Give again only the lines beginning with the one that contains "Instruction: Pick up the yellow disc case" and ending with the one that contains "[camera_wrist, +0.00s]"; include both of those lines.

========

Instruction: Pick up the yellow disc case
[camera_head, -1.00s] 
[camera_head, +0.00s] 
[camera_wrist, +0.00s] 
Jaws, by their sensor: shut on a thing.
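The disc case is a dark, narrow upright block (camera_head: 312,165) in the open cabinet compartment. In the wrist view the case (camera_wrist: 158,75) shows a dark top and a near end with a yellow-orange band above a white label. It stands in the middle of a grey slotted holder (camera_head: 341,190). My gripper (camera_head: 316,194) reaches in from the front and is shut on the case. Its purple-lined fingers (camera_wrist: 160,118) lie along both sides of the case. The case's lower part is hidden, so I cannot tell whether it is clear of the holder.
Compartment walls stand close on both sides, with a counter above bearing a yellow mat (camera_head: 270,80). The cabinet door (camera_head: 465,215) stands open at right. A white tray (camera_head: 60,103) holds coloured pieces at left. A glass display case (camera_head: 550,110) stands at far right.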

========

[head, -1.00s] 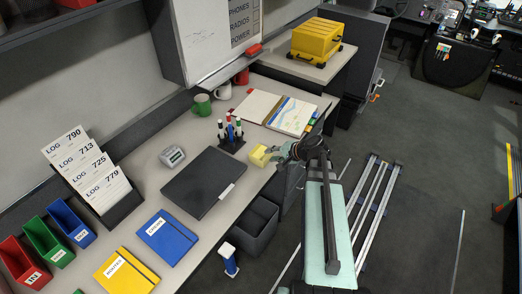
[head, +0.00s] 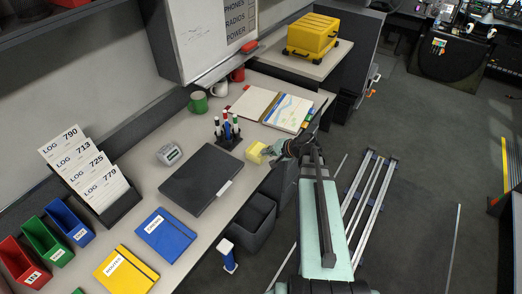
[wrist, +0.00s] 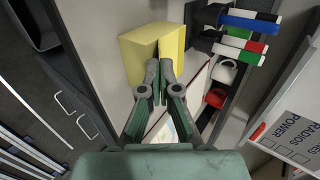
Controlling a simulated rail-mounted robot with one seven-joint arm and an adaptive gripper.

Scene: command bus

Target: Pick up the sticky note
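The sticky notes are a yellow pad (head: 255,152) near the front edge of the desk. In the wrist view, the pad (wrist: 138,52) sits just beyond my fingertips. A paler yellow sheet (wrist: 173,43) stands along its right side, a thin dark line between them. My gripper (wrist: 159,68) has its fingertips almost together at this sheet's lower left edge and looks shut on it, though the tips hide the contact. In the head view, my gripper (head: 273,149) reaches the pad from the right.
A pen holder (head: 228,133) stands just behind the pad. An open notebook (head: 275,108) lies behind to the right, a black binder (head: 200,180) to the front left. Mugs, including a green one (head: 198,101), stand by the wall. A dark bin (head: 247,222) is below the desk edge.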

========

Solution for this task:
Instruction: Pick up the yellow disc case
[camera_head, -1.00s] 
[camera_head, +0.00s] 
[camera_wrist, +0.00s] 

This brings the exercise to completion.